There’s a lot here to be proud of. Great work all of you…
Brian
From: Buck Hodges
Sent: Tuesday, November 18, 2014 8:15 PM
To: Brian Harry
Subject: FW: Mitigations and Rollback steps
These were the two things we did. The first made the service usable for most everyone (SPS was down due the calls to storage taking forever for things like roaming settings). The second made it usable by the rest (if your user prefs weren’t cached, you got a 500 when the web page loaded – I had a couple of accounts affected that way, which we used to verify that change addressed the problem). We’ll be changing the code to be resilient there. Due to past problems, we at least had the switches to be able to turn them off.
Some users may still have some issues intermittently with accessing files, work item attachments, git pushes.
This pair of changes put us in pretty good shape relatively quickly. A lot of other services didn’t fare as well.
Reaction time was not bad with room for improvement. First alert at 4:58 PM PST. First customer report via Twitter 5:03 PM PST (from Australia). Bridge spun up by 5:10 and had a bunch of people on it within a few minutes. Took us a little while to get to the storage issue. Applied the first change at 5:40 and figured out issue to address with second change an hour later. We actually have a report that makes the storage issue pretty clear. We need to get storage represented our devops overview report to narrow it down faster.

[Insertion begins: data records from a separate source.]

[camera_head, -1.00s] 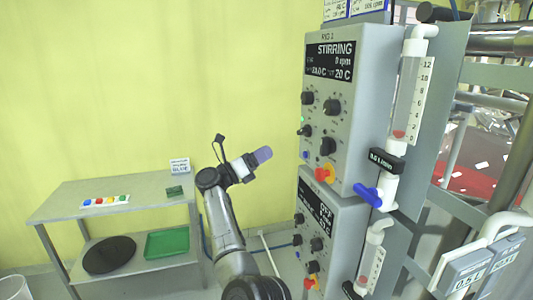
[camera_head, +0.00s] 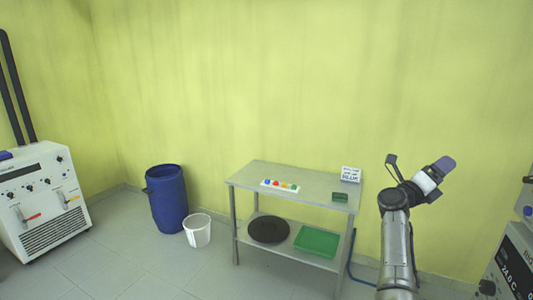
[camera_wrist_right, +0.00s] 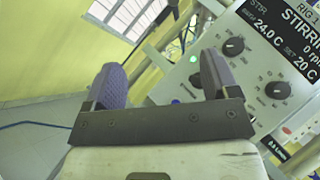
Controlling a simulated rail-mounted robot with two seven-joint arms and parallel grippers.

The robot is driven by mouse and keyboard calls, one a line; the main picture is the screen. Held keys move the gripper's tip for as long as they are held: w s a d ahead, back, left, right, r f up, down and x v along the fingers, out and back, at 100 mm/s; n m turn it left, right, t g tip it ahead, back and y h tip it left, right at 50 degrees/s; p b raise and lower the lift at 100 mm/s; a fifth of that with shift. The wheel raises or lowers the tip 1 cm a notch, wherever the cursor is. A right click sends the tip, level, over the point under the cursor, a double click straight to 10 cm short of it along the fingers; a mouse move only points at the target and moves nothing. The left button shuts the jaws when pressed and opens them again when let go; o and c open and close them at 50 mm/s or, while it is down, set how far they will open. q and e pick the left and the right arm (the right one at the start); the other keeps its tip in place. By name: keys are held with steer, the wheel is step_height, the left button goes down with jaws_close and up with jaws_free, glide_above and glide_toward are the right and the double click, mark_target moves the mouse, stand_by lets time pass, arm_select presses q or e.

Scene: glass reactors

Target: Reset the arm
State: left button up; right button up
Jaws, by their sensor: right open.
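My right arm rises at the right of the head view, and its gripper (camera_head: 443,165) is held up in front of the yellow wall, to the right of the steel table. In the right wrist view the right gripper (camera_wrist_right: 160,78) has its two purple-grey fingers apart with nothing between them. Beyond the fingers, the control panel of the rig (camera_wrist_right: 265,70) fills the right side, with knobs and a STIRRING display. My left gripper is in neither view.
A blue barrel (camera_head: 168,200), white bucket (camera_head: 197,231) and white machine (camera_head: 40,200) stand left.

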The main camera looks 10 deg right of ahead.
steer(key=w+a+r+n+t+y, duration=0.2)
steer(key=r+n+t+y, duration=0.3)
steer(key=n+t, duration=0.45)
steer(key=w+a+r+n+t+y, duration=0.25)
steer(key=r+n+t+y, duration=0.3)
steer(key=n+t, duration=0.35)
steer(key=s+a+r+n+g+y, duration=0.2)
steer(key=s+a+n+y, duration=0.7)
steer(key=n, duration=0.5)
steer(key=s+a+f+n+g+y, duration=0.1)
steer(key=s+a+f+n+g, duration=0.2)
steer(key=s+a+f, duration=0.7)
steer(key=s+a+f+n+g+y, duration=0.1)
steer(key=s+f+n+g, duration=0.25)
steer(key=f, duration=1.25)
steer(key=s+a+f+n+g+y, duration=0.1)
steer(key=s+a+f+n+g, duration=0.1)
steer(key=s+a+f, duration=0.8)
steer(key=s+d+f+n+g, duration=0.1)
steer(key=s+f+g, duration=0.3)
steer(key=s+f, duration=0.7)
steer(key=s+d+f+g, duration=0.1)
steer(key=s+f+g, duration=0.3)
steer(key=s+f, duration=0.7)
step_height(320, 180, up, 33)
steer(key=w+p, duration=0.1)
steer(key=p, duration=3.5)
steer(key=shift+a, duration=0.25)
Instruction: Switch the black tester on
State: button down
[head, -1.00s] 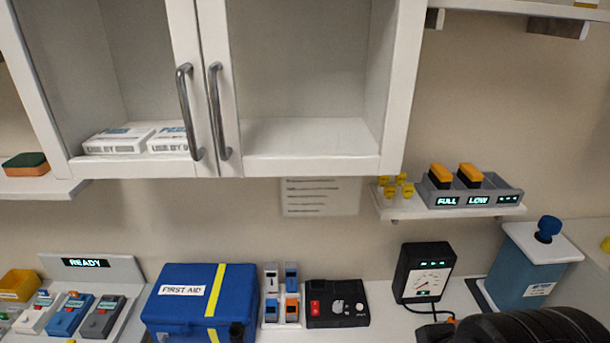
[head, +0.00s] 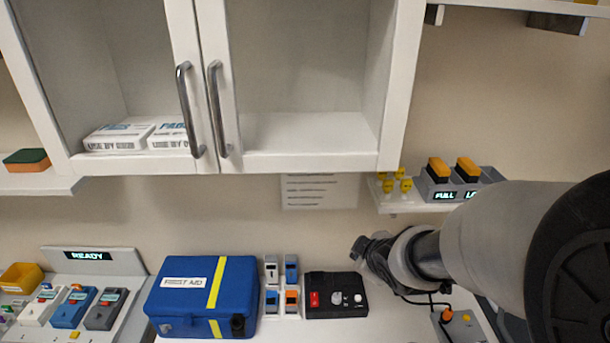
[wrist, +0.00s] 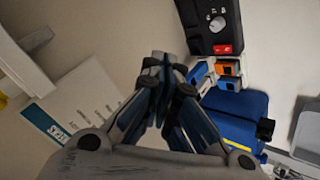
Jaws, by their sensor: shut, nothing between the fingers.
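A black box with a red rocker switch, a grey knob and small round parts, which looks like the black tester (head: 336,281), sits on the counter right of centre. In the wrist view the tester (wrist: 207,14) is at the top right, with its red switch (wrist: 223,49) at the near end. I cannot tell the switch's position. My gripper (head: 360,243) is shut and empty, above and to the right of the tester, apart from it. In the wrist view my gripper (wrist: 163,62) shows its fingertips together, left of the tester.
Small blue and orange units (head: 291,299) stand just left of the tester, then a blue first aid case (head: 195,300). A white cabinet (head: 310,160) and a shelf (head: 405,204) overhang the counter. A grey box with an orange button (head: 446,316) is at right.

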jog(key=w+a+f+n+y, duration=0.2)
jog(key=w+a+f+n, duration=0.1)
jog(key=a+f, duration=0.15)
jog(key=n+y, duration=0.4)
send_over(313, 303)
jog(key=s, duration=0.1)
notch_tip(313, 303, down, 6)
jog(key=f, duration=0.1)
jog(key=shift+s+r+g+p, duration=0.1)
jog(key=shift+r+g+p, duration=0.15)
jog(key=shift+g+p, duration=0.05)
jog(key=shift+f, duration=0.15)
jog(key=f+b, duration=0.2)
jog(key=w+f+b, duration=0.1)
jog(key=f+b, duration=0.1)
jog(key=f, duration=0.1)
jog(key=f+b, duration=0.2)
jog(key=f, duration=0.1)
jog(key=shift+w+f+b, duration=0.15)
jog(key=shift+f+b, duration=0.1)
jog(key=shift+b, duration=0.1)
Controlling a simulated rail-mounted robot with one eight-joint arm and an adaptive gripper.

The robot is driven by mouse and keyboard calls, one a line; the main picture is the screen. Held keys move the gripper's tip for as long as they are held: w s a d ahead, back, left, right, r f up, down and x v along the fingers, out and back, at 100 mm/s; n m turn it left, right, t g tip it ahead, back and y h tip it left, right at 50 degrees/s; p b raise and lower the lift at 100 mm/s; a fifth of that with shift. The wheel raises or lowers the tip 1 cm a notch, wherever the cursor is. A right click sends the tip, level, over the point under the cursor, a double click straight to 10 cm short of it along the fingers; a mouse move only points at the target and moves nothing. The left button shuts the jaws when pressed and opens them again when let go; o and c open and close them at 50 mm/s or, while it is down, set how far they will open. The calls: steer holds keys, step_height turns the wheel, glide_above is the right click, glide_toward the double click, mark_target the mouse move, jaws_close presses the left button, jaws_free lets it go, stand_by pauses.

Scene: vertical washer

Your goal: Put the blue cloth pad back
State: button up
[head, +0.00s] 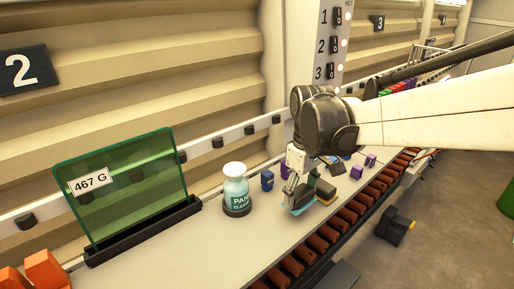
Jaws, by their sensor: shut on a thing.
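My gripper (292,197) points down over the light work ledge, with its fingers shut on something right at the ledge surface. A flat blue pad (299,211) shows just under and in front of the fingertips, partly hidden by the gripper and a dark block. It looks low, on or just above the ledge; I cannot tell which. The fingers cover the grip itself.
A bottle (236,188) sits in a dark holder left of my gripper. Further left stands a green glass pane (120,190) in a black stand. A black and yellow block (326,194) and small purple blocks (356,171) are at right. Rollers (318,243) run along the ledge's front.

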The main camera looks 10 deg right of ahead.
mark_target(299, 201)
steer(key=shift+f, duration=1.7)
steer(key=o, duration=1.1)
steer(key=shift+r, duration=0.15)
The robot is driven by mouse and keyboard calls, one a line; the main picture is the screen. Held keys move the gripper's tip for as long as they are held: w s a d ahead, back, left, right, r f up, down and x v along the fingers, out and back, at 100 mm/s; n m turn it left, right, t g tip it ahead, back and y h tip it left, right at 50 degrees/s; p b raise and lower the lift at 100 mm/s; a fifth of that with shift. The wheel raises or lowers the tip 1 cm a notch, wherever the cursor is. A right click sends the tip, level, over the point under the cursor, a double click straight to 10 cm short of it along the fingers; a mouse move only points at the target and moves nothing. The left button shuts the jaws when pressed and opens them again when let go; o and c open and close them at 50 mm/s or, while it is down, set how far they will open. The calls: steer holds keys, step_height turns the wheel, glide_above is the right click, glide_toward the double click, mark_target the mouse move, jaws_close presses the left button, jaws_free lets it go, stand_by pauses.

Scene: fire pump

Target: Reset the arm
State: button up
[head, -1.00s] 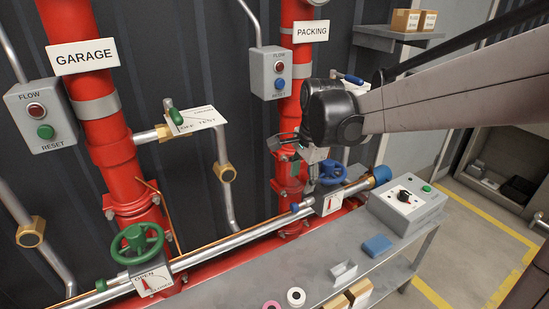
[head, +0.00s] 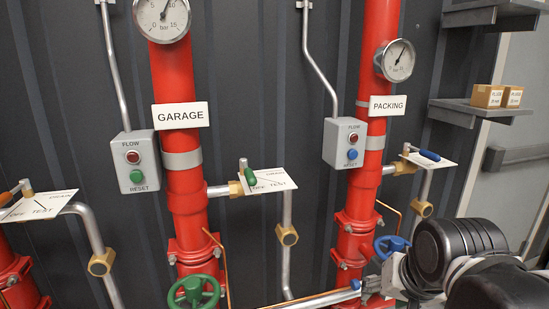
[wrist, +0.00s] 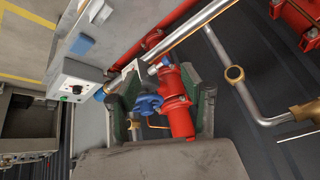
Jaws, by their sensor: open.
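My arm (head: 465,255) shows at the lower right of the head view, its black joint in front of the foot of the PACKING pipe. My gripper (wrist: 161,102) is open in the wrist view, with one dark finger on each side and nothing held between them. The blue handwheel (wrist: 148,104) and the red pipe (wrist: 174,90) show beyond and between the fingers. In the head view the blue handwheel (head: 391,246) is just left of my arm, partly hidden. I cannot tell its exact distance from the fingers.
The GARAGE pipe (head: 186,190) with its green handwheel (head: 194,292) stands to the left. Flow boxes (head: 344,143) and test valves line the dark wall. A shelf with small cartons (head: 488,95) is at upper right. In the wrist view a grey control box (wrist: 75,90) is at left.

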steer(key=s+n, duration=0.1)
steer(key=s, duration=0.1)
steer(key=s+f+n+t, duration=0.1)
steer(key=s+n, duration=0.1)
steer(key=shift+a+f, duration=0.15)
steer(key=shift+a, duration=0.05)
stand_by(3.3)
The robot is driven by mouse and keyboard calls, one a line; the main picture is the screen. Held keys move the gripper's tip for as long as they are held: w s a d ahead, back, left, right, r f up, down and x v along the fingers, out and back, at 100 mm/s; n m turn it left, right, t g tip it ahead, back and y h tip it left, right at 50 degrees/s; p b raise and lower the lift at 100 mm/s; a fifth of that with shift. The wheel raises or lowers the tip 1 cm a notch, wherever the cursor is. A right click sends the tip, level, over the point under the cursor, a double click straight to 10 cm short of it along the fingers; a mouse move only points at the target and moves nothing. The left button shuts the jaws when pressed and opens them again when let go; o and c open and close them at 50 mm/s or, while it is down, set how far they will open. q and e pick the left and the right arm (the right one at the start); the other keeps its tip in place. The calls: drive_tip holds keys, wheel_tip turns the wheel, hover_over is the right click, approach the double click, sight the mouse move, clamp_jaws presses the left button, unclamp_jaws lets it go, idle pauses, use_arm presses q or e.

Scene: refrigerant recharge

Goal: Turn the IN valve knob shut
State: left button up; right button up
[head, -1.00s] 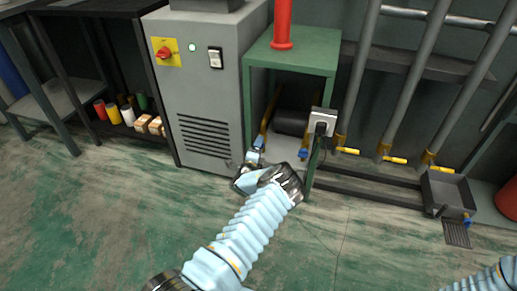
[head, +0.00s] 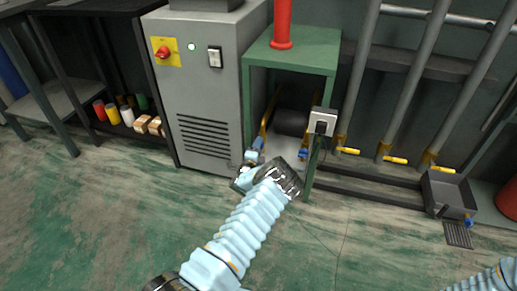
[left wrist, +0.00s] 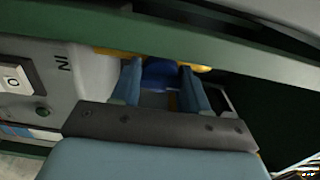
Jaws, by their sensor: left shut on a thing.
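The blue IN valve knob (left wrist: 161,72) sits between my left gripper's fingers in the left wrist view, beside a grey panel marked IN. My left gripper (left wrist: 160,88) is shut on it, with one finger on each side. In the head view, the left gripper (head: 252,160) reaches low into the open front of the green stand, at its left side. The knob (head: 258,144) shows only in small part there. My right gripper is out of the picture; only a piece of that arm shows at the bottom right.
The green stand's top (head: 305,58) overhangs the gripper. A grey cabinet (head: 205,110) stands close on the left. Floor in front is clear.

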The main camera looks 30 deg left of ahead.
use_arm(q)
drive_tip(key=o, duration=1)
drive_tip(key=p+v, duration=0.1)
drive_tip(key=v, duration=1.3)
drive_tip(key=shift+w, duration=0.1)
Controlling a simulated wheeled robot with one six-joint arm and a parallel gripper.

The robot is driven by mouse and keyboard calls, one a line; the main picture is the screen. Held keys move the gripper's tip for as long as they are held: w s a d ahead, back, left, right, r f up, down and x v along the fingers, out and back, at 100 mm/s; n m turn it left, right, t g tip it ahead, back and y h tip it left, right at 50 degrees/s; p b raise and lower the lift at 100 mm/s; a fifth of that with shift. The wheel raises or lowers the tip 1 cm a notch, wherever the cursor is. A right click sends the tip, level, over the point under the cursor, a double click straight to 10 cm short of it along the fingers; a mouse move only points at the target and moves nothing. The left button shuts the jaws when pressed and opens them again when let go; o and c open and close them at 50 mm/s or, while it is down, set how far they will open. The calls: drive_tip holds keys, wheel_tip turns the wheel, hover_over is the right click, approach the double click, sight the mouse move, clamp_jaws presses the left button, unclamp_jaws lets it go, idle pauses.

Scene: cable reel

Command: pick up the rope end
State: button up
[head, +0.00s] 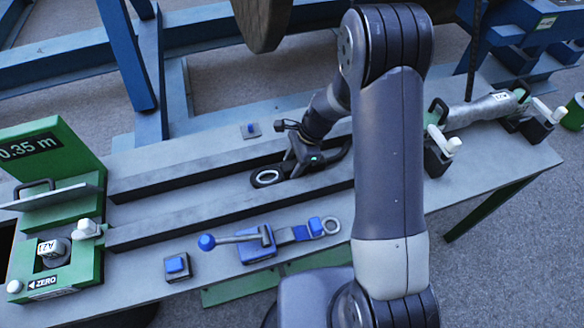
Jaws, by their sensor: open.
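A thick black rope (335,157) lies in the channel between two dark rails on the grey bench. Its end (267,178), with a pale ring-like face, points left in the channel. My gripper (291,172) is low over the channel, just right of that end and close to the rope. Its jaws are open. I cannot tell whether the fingers straddle the rope or touch it. My arm hides the rope farther right.
A green stop with a 0.35 m display (32,150) stands at the left. A blue-handled lever clamp (255,242) and a blue button (177,267) sit at the front. A grey cylinder (482,110) lies at the right. The channel left of the rope end is clear.

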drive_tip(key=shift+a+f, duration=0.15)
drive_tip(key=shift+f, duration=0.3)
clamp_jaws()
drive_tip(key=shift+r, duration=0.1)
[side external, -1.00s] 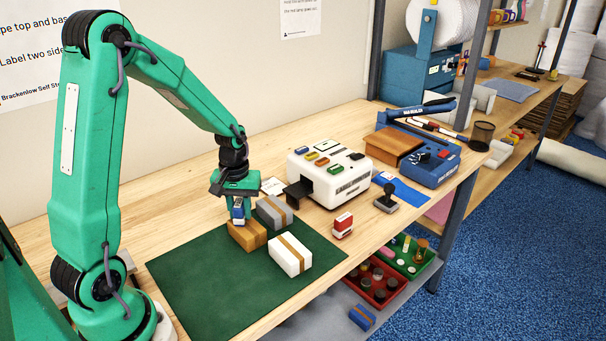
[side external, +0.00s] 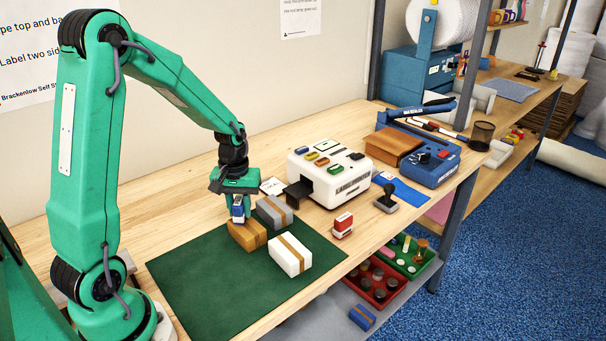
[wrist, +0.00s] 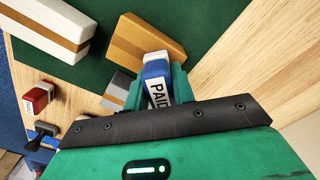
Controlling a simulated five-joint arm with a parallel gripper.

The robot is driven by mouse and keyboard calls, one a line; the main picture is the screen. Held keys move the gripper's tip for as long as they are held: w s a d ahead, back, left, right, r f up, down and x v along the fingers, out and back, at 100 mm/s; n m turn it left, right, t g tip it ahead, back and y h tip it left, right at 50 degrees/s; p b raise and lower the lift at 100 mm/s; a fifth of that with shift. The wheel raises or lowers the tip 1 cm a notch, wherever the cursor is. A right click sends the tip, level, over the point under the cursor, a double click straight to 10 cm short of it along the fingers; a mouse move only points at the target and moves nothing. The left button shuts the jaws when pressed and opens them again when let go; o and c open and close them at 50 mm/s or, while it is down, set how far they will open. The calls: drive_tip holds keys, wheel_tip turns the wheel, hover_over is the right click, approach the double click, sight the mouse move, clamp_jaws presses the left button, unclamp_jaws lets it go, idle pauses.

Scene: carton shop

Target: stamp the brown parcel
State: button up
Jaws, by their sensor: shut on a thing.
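The brown parcel (side external: 246,236) lies on the green mat (side external: 205,290), beside a grey parcel (side external: 273,212) and a white parcel (side external: 291,256). My gripper (side external: 238,213) is shut on a blue and white stamp and holds it upright at the back edge of the brown parcel. In the wrist view the stamp (wrist: 156,82) shows the word PAID between the fingers, with the brown parcel (wrist: 146,42) just beyond it. I cannot tell whether the stamp touches the parcel.
A red and white stamp (side external: 343,225) and a black-handled stamp (side external: 385,199) stand to the right. A white machine (side external: 330,176) stands behind the parcels. Red (side external: 378,284) and green (side external: 412,256) trays sit below the table edge. The mat's front is clear.

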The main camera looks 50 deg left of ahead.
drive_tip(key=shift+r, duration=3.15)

We’ll leave these mitigations in place until we get clear indications that things are good, both from azure and from pinging our storage accounts (probably over night).
Buck
-------- End mail thread --------
Again, it is not my intent to overlook the seriousness of any outage. But one of the things that I’ve learned is that building the culture in the team and leaders who are quick, decisive, drive for root cause and are always asking how we can do better in the future is one of the most important things any team running a mission critical service can do. I’m not proud of what happened last night. But I’m very proud of how the team handled it.
Hopefully there’s something you can extract from this that will help you run better services too.
Brian